“So… this is what an electronic-ish jam band feels like”
On April 29th, renowned veteran musician Ramble Jon Krohn (aka RJD2) stopped by Chicago in support of his recent album Dame Fortune for a live set at the Metro. Carting 4 turntables, a Maschine, an MPC drum machine, keyboard and a stage setup for a drummer, bassist, and singer, I was intrigued to see how he’d perform.
As a vinyl DJ, the majority of his earlier set (starting at least before 9:30, when I arrived) entailed watching him run frantically to his crate, cueing up the next song on a turntable before running back to dig up another LP. Knowing now his secret to staying fit, I watched his diverse set unfold ranging from rock, to funk, jazz, the Mad Men theme song, and hip hop. As much as his audience roared with excitement, dancing with beer flying from plastic cups, I couldn’t vibe with his set.

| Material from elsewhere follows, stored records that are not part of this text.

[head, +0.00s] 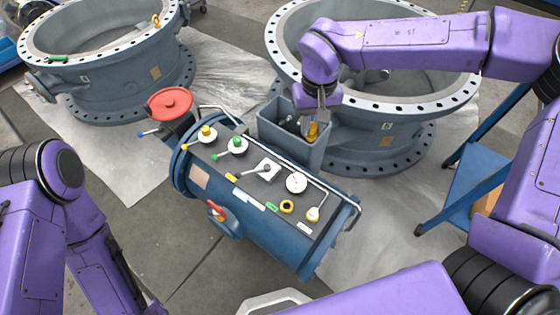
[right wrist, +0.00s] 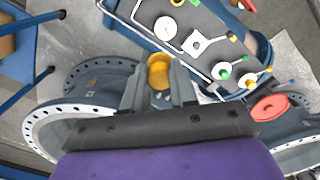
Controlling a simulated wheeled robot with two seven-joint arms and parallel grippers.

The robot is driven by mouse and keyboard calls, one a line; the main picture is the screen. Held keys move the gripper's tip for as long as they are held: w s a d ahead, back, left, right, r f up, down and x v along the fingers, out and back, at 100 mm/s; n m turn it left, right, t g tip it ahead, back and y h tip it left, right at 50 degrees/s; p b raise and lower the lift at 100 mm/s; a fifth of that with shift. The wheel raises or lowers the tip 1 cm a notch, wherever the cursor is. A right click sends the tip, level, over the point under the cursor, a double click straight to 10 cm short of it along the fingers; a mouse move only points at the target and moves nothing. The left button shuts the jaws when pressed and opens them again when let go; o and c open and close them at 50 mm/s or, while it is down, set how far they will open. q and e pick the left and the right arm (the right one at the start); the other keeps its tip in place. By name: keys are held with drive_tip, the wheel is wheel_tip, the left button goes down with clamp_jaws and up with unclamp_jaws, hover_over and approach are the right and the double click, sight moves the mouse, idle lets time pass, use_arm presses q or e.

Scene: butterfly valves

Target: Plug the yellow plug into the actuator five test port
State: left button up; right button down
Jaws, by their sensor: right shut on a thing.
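My right gripper (head: 318,114) is shut on the yellow plug (head: 313,131), over the right side of the open grey bin. In the right wrist view, the plug (right wrist: 158,72) sits between the two fingertips (right wrist: 158,85). A yellow-ringed round port (head: 287,207) is on the dark top panel of the blue actuator (head: 262,228), between a green label and a white-based lever. The plug is apart from this port, farther back. I cannot read which number the actuator bears. My left arm is at the lower left, with its gripper out of view.
The grey bin (head: 270,126) is fixed behind the panel and holds small dark items. The panel carries a gauge (head: 297,182), levers and a bent metal rail. A red handwheel (head: 170,102) stands at its left end. Large flanged valves (head: 375,135) (head: 112,85) stand behind.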

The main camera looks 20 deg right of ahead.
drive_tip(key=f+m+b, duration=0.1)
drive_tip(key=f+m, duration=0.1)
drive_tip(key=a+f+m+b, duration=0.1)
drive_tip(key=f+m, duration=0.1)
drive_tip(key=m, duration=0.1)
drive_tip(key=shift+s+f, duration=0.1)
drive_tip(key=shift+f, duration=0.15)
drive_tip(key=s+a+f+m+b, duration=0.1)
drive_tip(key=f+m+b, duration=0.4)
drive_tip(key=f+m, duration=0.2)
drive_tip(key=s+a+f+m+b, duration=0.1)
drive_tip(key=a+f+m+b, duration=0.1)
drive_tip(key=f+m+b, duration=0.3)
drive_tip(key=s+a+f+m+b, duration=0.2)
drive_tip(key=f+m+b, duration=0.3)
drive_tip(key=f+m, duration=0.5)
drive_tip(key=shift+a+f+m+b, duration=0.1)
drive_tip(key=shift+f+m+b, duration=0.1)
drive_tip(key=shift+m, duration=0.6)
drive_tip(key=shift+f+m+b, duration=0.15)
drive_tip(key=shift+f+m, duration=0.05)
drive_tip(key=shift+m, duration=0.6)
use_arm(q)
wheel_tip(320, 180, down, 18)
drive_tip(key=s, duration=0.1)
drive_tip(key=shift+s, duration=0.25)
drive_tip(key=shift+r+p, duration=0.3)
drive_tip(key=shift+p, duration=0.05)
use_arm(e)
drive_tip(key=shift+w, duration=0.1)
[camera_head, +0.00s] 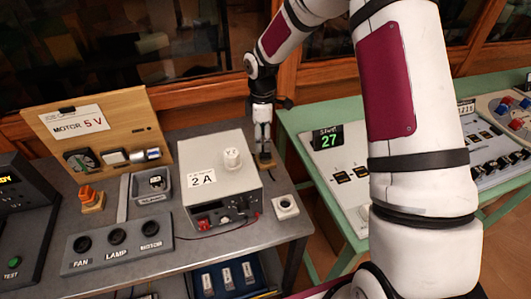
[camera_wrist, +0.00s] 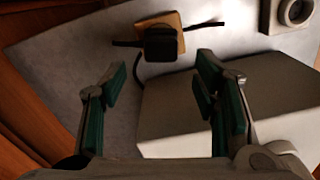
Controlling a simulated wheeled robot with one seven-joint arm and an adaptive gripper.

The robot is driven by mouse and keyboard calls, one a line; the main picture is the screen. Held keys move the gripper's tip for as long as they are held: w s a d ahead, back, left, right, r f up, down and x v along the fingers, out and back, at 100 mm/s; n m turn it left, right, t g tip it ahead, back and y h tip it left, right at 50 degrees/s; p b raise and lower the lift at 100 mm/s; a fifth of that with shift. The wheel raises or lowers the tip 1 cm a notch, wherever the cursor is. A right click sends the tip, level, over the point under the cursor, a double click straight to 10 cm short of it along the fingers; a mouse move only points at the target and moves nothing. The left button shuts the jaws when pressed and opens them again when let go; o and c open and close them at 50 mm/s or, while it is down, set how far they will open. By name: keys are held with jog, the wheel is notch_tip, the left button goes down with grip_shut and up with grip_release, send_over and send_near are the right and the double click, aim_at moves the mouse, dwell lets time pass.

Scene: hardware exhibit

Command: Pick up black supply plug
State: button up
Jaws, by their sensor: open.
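The black supply plug (camera_wrist: 161,44) shows in the wrist view as a dark block with a black cable, on a small wooden base (camera_wrist: 174,20). In the head view the wooden base (camera_head: 266,163) is partly visible behind the white 2 A box (camera_head: 218,172), and I cannot make out the plug there. My gripper (camera_wrist: 158,72) is open and empty, its green-padded fingers spread to either side of the plug's line and short of it in the picture. In the head view my gripper (camera_head: 262,135) points down over the base, beside the box.
The white box stands close beside my gripper. A small white block with a round hole (camera_head: 286,206) sits near the table's right edge. A grey panel of round sockets (camera_head: 118,237), a grey bin (camera_head: 151,188) and an upright wooden MOTOR 5 V board (camera_head: 112,115) stand left. A green table (camera_head: 310,124) is right.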

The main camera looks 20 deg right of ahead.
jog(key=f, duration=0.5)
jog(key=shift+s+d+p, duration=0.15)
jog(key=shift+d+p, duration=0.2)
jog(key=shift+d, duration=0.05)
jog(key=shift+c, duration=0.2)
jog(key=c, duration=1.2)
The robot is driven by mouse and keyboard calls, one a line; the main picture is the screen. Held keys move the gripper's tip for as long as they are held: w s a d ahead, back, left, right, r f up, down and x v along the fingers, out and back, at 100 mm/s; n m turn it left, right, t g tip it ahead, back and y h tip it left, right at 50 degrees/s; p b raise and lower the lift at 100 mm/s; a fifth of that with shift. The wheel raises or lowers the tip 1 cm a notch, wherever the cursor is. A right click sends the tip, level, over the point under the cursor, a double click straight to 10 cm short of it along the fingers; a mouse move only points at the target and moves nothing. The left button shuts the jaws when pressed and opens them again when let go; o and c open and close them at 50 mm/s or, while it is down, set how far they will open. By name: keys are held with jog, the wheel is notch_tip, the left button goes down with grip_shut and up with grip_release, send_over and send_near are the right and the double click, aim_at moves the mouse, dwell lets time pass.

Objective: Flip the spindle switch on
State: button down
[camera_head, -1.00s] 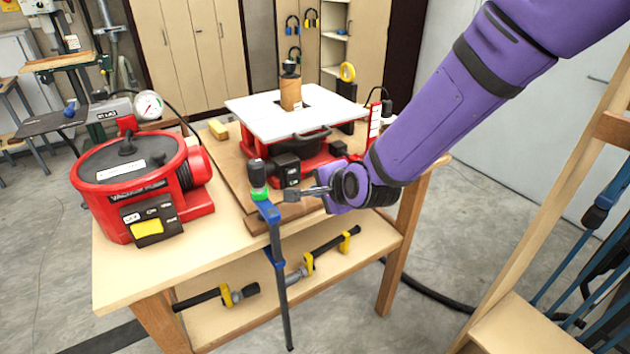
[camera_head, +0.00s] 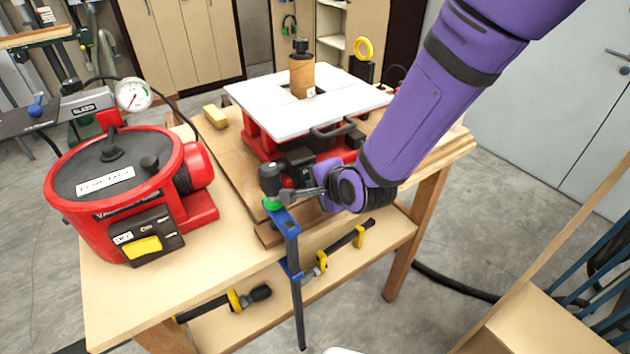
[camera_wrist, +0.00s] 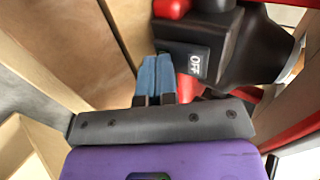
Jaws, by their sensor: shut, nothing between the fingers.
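The spindle sander has a white table (camera_head: 300,105), a red base (camera_head: 262,138) and a brown upright spindle drum (camera_head: 302,76). Its black switch box (camera_head: 297,162) is at the front, partly hidden by my arm. My gripper (camera_head: 285,197) is in front of the sander, just below the switch box and near the clamp handle.
A red vacuum pump (camera_head: 85,212) with a yellow switch paddle (camera_head: 142,247) is at left. More clamps lie on the lower shelf (camera_head: 330,275).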

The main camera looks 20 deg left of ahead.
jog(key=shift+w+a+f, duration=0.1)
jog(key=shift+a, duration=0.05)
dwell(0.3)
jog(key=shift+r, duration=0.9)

Watching him actually work on stage was fun, but looking down at my feet (ahem, phone) I noticed more zoning out than enjoyment. The set sounded muddy, uneven, with jarring transitions and a somewhat boring music selection. This is inherently a very personal sentiment since those around me seemed to enjoy his music even though I could only focus on finding a wall to lean against.
By 10:30 he was suddenly joined on stage by dudes to now fill the empty drum and bass seats. With this brief transition, RJD2 finally left his DJ set and instead began performing songs from Dame Fortune with his drummer and bassist supporting whatever vinyl he spun. My one favorite song from Dame Fortune (in truth I didn’t care for the album), “Pf Day One” was performed beautifully, until subsequent songs diverged into a strange take on a jam band. I didn’t wear the right shoes for a jam band interlude.
He later brought on two vocalists to perform a few songs with him – one was a John Legend-esque singer and the other a rapper. Their names escaped me due to the din of muddy mic sound and drunken cheers. They offered a much needed change of pace and lended their voices to an otherwise jammy set.
Ultimately, I couldn’t get down with RJD2’s live set. It felt unfocused, like he was trying to do too much in too little time. Maybe a smaller, intimate venue is the best place for him but otherwise it was rough to watch. If you’re a huge fan of RJD2 or funk and soul, check him out. If you’re a Spotify Discover kind of listener, then I’d pass on this tour in light of the awkward Dame Fortune performance. His DJ set is strong(er) but the live act will confuse you.